As I mentioned before, I’ve never written a novel in a month before. I’ve spent a month (many, actually) doing straight writing, but to have a set goal within a specific timeframe is an entirely new subject to me.

I’m happy to say that I was successful! On November 20th, I hit the 50,000 wordcount required to “win” the National Novel Writing Month ‘contest’, and on November 25th, I wrote my last line of the project bringing it to a count of 61,000+. There are drafts and then there are ROUGH drafts, and anything coming out of a NaNoWriMo wordrace is going to be very rough indeed. It should be. The point is to write, write, write and write some more, right? Well, since writing that last line, I’ve been doing a lot of editing and at the moment, the manuscript is up to ~ 68,000. Unless I come up with some genius idea, I don’t think I’ll get far beyond 70K.

And that’s fine.

In the past thirty-some-odd years, I've written a lot of things, from FanFict to Sci-Fi to Historic Romance, but this is the first time I've written anything that I feel might be publishable. Now is when writing gets scary. Now is when I have to learn how to sell myself. It's like a job interview for your dream job, only ten times as important. If you don't do well in a regular job interview, you can somewhat write it off as "you weren't exactly the right candidate for the job". If your manuscript is rejected, it's like being told that your baby is so ugly, they're willing to put it to death for you.

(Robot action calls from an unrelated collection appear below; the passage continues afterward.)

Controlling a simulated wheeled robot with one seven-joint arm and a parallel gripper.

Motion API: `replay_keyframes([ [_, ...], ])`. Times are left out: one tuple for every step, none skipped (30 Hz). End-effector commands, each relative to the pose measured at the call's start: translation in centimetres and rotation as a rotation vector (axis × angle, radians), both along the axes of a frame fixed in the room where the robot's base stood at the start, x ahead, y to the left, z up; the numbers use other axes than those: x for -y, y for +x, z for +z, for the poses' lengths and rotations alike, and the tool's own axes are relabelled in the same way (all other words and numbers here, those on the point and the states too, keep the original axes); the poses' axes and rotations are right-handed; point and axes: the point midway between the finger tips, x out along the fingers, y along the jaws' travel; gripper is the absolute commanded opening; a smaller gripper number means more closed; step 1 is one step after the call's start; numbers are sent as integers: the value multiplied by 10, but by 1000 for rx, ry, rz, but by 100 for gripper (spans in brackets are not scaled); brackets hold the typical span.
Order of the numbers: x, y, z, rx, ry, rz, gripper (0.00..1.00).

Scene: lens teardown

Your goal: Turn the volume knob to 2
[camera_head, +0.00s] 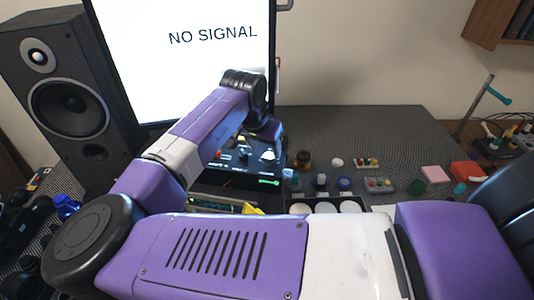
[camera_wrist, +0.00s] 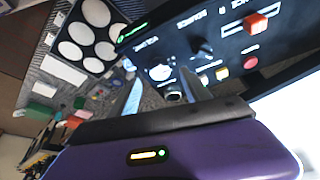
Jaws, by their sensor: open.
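A dark control panel (camera_wrist: 228,45) fills the upper right of the wrist view.
A monitor (camera_head: 185,60) reading "NO SIGNAL" stands behind the panel, with a speaker (camera_head: 70,95) at left. A tray with white discs (camera_head: 325,207) and several small coloured parts lie right of the panel. The table's back right (camera_head: 365,125) is clear.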

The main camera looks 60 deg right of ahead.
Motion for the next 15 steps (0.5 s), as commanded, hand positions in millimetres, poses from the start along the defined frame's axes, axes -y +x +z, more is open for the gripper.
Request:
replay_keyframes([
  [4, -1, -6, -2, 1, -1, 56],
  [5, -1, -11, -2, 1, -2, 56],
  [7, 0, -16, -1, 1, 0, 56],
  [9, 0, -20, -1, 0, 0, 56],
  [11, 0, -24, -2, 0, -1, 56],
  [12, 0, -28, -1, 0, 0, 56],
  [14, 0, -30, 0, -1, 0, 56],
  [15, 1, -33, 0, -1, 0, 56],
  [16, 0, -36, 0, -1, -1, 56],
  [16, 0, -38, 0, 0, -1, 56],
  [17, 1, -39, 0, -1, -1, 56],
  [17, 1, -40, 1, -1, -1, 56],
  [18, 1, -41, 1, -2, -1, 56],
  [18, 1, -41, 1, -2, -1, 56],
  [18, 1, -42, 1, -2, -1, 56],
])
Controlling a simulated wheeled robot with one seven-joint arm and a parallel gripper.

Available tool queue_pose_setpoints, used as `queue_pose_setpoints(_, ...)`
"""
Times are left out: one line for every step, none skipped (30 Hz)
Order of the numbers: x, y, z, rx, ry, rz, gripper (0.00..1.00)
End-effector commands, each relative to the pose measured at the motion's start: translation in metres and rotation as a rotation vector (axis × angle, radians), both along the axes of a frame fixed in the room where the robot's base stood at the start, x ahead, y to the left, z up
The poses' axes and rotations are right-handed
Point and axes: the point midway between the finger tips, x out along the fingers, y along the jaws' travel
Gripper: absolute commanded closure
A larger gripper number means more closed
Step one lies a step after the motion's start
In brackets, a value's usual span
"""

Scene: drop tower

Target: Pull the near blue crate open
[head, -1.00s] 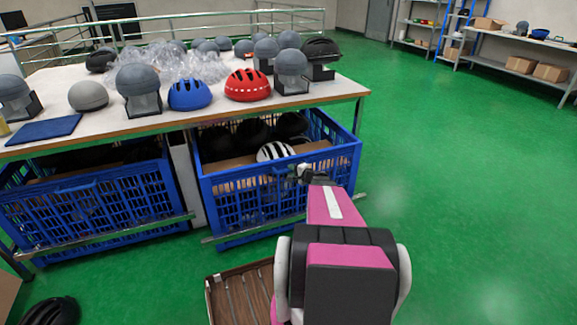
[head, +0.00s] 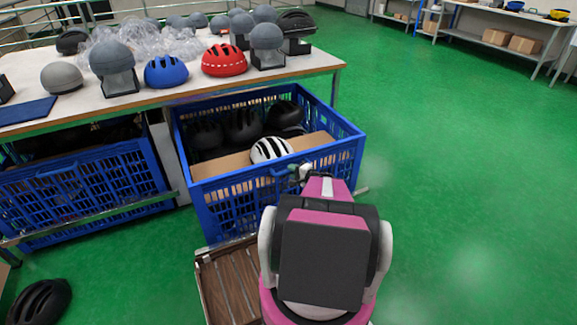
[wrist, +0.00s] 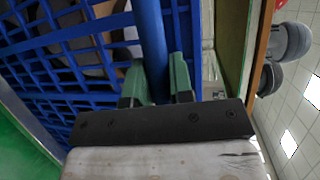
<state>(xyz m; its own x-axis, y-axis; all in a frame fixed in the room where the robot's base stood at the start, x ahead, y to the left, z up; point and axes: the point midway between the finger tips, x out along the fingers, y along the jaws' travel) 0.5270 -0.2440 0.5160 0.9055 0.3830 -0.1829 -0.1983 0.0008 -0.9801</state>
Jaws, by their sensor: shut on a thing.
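The near blue crate (head: 232,207) is the right-hand one under the table, and it stands well out past the table's front edge. It holds several black helmets (head: 243,125), a white helmet with black stripes (head: 270,150) and a cardboard divider (head: 215,166). My gripper (head: 305,172) is at the middle of the crate's front top edge. In the wrist view the green fingers of my gripper (wrist: 158,84) are closed on either side of a blue bar (wrist: 150,35) of the crate. My arm hides part of the crate's front wall.
A second blue crate (head: 85,190) sits under the table at the left. The table (head: 125,109) carries several helmets. A wooden slatted crate (head: 230,285) is on the floor left of my arm, and a black helmet (head: 42,300) lies at bottom left. Green floor at the right is clear.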

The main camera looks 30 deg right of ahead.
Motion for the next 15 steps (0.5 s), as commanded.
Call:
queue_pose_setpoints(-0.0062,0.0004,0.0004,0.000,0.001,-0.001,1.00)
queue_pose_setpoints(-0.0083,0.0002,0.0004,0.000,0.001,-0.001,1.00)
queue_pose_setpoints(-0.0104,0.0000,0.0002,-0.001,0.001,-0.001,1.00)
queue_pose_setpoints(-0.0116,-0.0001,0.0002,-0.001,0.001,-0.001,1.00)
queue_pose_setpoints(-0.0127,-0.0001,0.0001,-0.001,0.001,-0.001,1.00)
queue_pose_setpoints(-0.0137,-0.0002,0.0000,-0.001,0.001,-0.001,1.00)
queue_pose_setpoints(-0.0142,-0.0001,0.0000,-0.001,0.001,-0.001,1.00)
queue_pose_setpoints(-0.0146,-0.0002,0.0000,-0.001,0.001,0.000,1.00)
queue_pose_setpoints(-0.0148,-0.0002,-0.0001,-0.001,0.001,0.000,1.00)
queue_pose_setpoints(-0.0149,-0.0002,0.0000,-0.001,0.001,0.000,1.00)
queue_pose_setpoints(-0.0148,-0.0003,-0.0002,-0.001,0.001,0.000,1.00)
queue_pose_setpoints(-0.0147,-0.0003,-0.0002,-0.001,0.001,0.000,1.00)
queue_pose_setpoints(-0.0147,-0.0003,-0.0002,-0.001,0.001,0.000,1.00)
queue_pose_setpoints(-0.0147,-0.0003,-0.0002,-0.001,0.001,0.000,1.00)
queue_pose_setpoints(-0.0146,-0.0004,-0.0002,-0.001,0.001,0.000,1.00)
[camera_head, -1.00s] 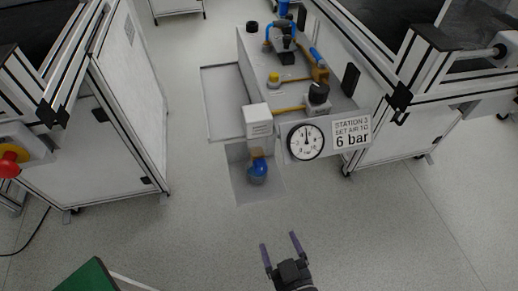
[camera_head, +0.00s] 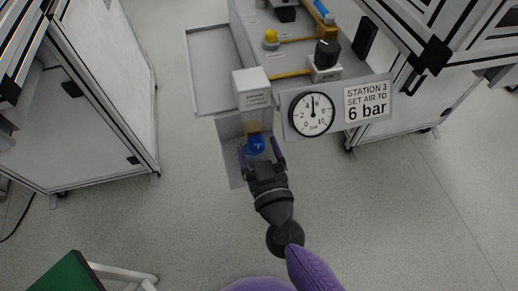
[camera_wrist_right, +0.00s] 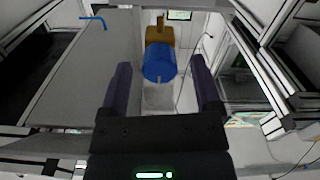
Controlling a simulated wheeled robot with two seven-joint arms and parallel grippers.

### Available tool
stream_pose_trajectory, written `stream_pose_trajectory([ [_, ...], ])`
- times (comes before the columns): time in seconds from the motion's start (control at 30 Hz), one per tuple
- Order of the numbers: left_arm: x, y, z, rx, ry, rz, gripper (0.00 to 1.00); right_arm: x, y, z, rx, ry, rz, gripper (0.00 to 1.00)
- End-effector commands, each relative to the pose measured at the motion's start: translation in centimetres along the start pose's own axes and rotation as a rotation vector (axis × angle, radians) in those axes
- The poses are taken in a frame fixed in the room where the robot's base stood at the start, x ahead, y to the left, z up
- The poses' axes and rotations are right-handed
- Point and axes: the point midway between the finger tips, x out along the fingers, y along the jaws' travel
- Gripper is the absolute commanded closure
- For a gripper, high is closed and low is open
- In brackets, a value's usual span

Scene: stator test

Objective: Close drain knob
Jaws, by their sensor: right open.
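The blue drain knob (camera_head: 256,144) hangs at the bottom of a yellowish bowl under a white box unit (camera_head: 251,89) in the head view. My right gripper (camera_head: 261,150) is open, with one finger on either side of the knob. In the right wrist view the blue knob (camera_wrist_right: 159,63) lies between and beyond the two purple fingers (camera_wrist_right: 161,78), below a brass-coloured fitting (camera_wrist_right: 160,30). Whether a finger touches the knob I cannot tell. My left gripper is not in view.
A pressure gauge (camera_head: 311,114) and a sign reading "Station 3 set air to 6 bar" (camera_head: 368,102) are just right of the knob. A black-topped knob (camera_head: 327,54) stands behind them. A framed cabinet (camera_head: 105,80) is at left, with open floor (camera_head: 190,220) in front.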

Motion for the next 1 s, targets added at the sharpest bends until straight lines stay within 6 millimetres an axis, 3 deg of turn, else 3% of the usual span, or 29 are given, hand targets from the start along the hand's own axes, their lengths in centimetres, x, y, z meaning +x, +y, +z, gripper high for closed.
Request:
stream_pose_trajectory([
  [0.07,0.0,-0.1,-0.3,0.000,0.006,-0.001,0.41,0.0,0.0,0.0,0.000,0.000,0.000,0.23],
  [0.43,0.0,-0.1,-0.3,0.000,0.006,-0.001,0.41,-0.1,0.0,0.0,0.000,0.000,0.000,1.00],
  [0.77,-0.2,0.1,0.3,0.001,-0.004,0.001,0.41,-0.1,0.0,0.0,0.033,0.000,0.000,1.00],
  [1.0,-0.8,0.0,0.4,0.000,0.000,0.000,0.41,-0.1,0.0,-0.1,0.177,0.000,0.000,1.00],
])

And here I thought I never wanted kids...

10.21.2009

NaNo '09 Character Sketch Stephen Montclair


I'm trying to get a feel for who my 'people' are. The male hero is a bit of an enigma to me still.

Stephen was a rich boy.

With a small sigh, he reminded himself that it is his parents who are rich, and his school mates at the prep school in which he was enrolled -- St Qualford Preparatory Academy – automatically assigned this affliction on him. Yes, they were all from rich families, and by sending a boy to St. Qual’s, they intended to have him trained to keep it that way. Even the Nuevo Riche parents planned to mold their progeny into the harsh, claw-for-it-all, heartless little bastards they themselves had turned into. That’s how they got rich; the only way they did.

It was around the age of twelve before he realized it was an affliction; death threats against his father, armed vehicles for travel when he arrived home, isolation, secrecy, even straight out hiding, but when he was a young boy, he believed there was no other way to live. His bathtub was marble, his toy boats were radio controlled, his clothes – rarely the same items two weeks in a row – were immaculately tended, and his nanny treated him with a kind of reverence that was never spared on the rest of the staff. His playmates were generally the other rich parents’ children, and they all acted like the money was already theirs. And they behaved as though his parents’ wealth would soon be theirs, as well.

A familiar sight to his left roused him from thought, and with irritation he pressed hard on the brakes, skidding the Ferrari to a halt. Be damned if he didn’t drive right past his parents’ back gate! Glancing in the dark rearview mirror, he shifted into reverse and performed a three-point turn in the deserted street. At the correct driveway, he pulled in and punched his old code on the keypad. He wasn’t terribly surprised when it didn’t unlock the gate. His good ol’ paranoid parents!

“Mummy? Daddy? I’m hooome!” he breathed sardonically in his Upper Class Twit of the Year Award voice, borrowed from a Monty Python sketch. He picked up the handset and dialed the extension for the groundskeeper’s cottage.

“Yes?” came the brusque voice, completely without friendliness.

“Stew? It’s Stephen. I’m home for a visit.”

“STEVIE!” came the response so loud and exuberant that he had to hold the phone away. “Whacha doin’ back here? We thought ya were still in school! You didn’t get kicked out, didya? You old punk! You must have done somethin’ really bad if yer sneakin’ in the back way! What kind of trouble ya in?”

Stephen brought the phone closer, although completely prepared to jerk it away again if volume control were needed.

“Stew, would you open the gate? I’ve had a bit of a drive. I started out this morning in Chicago, and…”

“Sure, sure, Stevie. Hold on while I get my glasses.”

Despite his dour mood, Stephen smiled as the handset slammed on the cradle, and he gently placed his back on the hook. Stew Pavlon had been the groundskeeper for twenty-seven years, long before Stephen was even born, and in all that time had probably never brought his glasses with him to answer the phone, nor had he ever politely hung it up. It was part of his charm. Some predictable things were good.

It took nearly three minutes before the whirr of the gate controller prompted Stephen to put the Ferrari in first gear and roll hurriedly through before Stew intentionally reversed the gate short of being fully opened, all in the spirit of security. He waved towards the groundskeeper’s cottage, even though it wasn’t in view, and continued down the drive towards the mansion.

Before he even reached the house, he knew his parents were having one of their famous parties. Looking above the trees down into the valley, the evening mist had a faint glow it got when the house was lit up and that only happened when guests were around. Otherwise, the house was kept dark and discreet, which saved a great deal of money. His parents may have been rich, but his father could pinch a penny until the head side was flush with the tail side. However, parties were always his mother’s idea. When he cleared the woods, he saw Mummy was having quite the soiree. Between the welding arc gleam of every bulb in the house glowing and the mishmash of valet-parked cars, Stephen was certain all of Denver Society was in attendance. He found an open spot by the catering truck by the kitchen and heaved a sigh. Not good timing for this sort of thing.